• WORK TO DO: Here is a listing, set out below; repeat its lines from the one with "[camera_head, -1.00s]" to the last, both included, and leave out the pictures.

[START SUPPLIED MATERIAL]

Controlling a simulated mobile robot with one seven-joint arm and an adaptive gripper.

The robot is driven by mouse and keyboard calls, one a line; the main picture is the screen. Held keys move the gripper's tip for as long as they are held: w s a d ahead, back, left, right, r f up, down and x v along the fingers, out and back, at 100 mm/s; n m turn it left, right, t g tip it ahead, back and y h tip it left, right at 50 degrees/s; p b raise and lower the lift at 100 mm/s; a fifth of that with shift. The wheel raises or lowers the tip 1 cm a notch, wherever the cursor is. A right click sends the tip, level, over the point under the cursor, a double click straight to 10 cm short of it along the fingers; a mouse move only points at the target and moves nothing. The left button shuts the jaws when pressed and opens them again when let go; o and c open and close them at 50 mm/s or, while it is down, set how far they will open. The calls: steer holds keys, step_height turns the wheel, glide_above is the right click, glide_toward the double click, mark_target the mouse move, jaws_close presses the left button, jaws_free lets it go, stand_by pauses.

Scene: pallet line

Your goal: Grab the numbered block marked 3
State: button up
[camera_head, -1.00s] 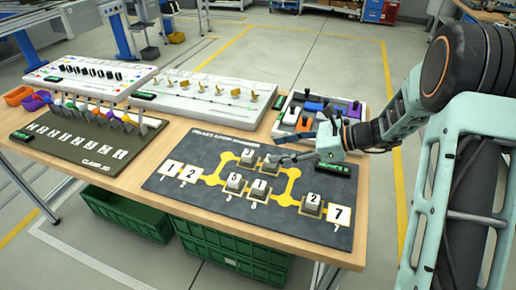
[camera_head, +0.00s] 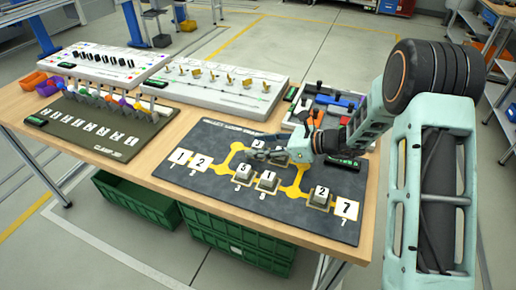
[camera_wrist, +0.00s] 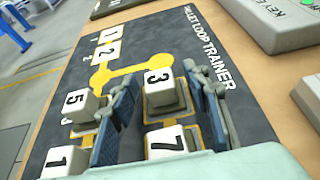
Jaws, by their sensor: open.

[END SUPPLIED MATERIAL]

• FINAL ANSWER:
[camera_head, -1.00s] 
[camera_head, +0.00s] 
[camera_wrist, +0.00s] 
Jaws, by their sensor: open.

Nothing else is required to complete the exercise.